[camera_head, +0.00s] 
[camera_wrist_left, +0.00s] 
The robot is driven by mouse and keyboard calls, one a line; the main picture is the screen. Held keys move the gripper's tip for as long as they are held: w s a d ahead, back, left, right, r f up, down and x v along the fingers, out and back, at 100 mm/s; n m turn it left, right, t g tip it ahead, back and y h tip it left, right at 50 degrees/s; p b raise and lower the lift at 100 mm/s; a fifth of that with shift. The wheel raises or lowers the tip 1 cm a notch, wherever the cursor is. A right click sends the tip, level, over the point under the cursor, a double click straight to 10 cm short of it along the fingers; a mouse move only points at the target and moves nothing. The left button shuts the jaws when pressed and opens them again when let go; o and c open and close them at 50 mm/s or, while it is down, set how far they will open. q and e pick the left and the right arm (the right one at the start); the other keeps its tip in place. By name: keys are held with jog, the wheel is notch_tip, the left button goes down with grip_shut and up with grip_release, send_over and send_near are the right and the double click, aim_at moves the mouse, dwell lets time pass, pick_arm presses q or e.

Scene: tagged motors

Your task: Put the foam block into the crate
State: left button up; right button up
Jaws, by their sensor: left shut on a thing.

**Brief**.
The data above must be returned in full, exactly as written.

**Answer to the task**.
[camera_head, +0.00s] 
[camera_wrist_left, +0.00s] 
The robot is driven by mouse and keyboard calls, one a line; the main picture is the screen. Held keys move the gripper's tip for as long as they are held: w s a d ahead, back, left, right, r f up, down and x v along the fingers, out and back, at 100 mm/s; n m turn it left, right, t g tip it ahead, back and y h tip it left, right at 50 degrees/s; p b raise and lower the lift at 100 mm/s; a fifth of that with shift. The wheel raises or lowers the tip 1 cm a notch, wherever the cursor is. A right click sends the tip, level, over the point under the cursor, a double click straight to 10 cm short of it along the fingers; a mouse move only points at the target and moves nothing. The left button shuts the jaws when pressed and opens them again when let go; o and c open and close them at 50 mm/s or, while it is down, set how far they will open. q and e pick the left and the right arm (the right one at the start); the other keeps its tip in place. By name: keys are held with jog, the wheel is notch_tip, the left button goes down with grip_shut and up with grip_release, send_over and send_near are the right and the double click, aim_at moves the mouse, dwell lets time pass, pick_arm presses q or e.

Scene: tagged motors

Your task: Put the foam block into the crate
State: left button up; right button up
Jaws, by their sensor: left shut on a thing.

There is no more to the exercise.